→ Exercise brief
Pictures do not belong in the copy. Write out exactly the lines from the one containing "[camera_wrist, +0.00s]" through the end of the data.
[Start Data shown]
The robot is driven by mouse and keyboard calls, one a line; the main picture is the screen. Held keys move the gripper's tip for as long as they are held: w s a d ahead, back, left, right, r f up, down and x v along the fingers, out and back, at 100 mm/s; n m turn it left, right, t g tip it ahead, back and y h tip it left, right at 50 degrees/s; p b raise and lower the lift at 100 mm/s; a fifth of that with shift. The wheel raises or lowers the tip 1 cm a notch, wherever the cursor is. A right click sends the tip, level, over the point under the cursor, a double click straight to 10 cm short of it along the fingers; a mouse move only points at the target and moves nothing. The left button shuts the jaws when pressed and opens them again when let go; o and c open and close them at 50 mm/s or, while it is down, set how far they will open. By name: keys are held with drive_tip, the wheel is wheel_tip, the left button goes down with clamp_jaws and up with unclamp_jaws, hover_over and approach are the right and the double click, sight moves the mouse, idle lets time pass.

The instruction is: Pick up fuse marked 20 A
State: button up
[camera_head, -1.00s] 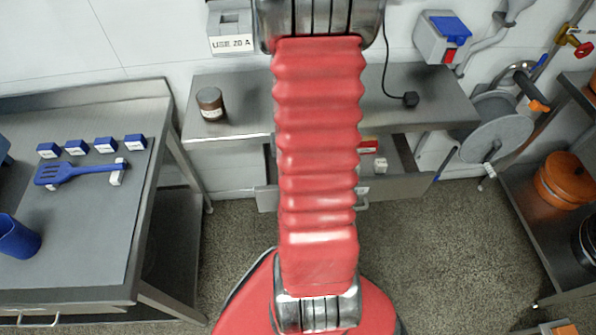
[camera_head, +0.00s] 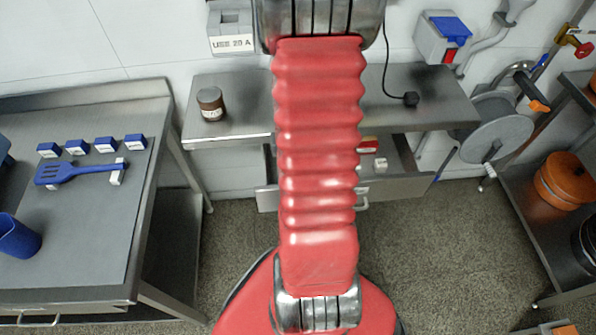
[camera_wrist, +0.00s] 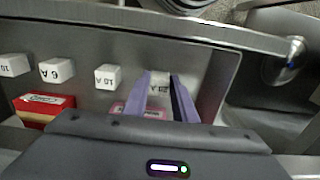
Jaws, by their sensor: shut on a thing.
[End Data shown]
→ Solved exercise
[camera_wrist, +0.00s] 
Jaws, by their sensor: shut on a thing.

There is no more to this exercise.